TASK »
Find every line with "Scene" in it, then report how many there are and nothing more.

|---|

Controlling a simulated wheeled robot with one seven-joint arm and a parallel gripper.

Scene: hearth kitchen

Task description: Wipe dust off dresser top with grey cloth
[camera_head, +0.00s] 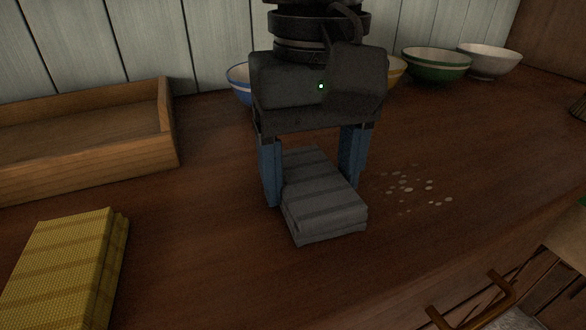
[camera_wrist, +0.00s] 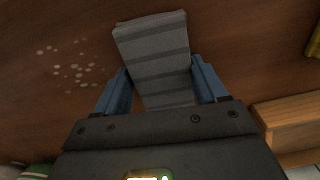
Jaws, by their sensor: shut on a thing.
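The grey striped cloth (camera_head: 325,208) is folded into a block on the brown dresser top (camera_head: 215,235). My gripper (camera_head: 312,190) is shut on the cloth, with one blue finger at each side. The wrist view also shows the cloth (camera_wrist: 155,50) between the fingers (camera_wrist: 162,88). The cloth appears to rest on or just above the surface; I cannot tell which. Pale dust specks (camera_head: 410,188) lie on the dresser top just right of the cloth. They show left of it in the wrist view (camera_wrist: 72,68).
A wooden tray (camera_head: 110,165) stands at the left and a folded yellow cloth (camera_head: 60,265) at the front left. A blue-rimmed bowl (camera_head: 238,82), a green bowl (camera_head: 436,66) and a white bowl (camera_head: 488,62) line the back wall. A brown handle (camera_head: 480,300) shows at the front right.

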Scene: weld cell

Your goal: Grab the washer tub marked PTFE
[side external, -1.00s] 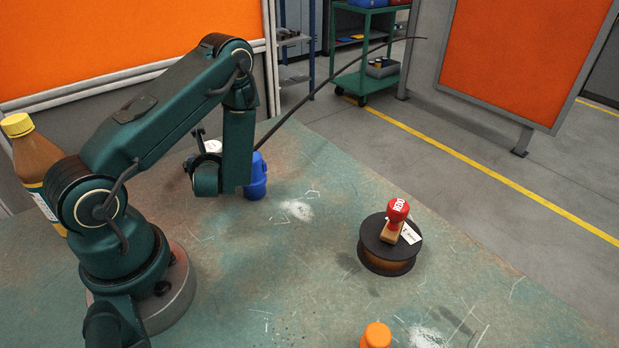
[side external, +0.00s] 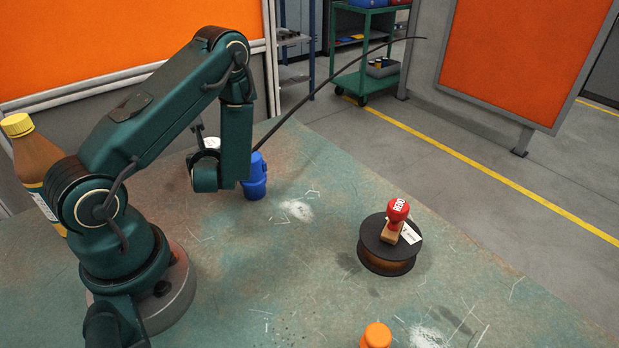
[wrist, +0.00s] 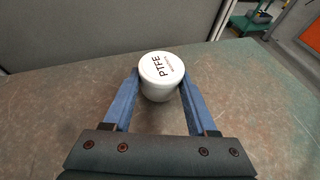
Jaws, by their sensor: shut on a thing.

|---|

COMPLETE OUTPUT »
2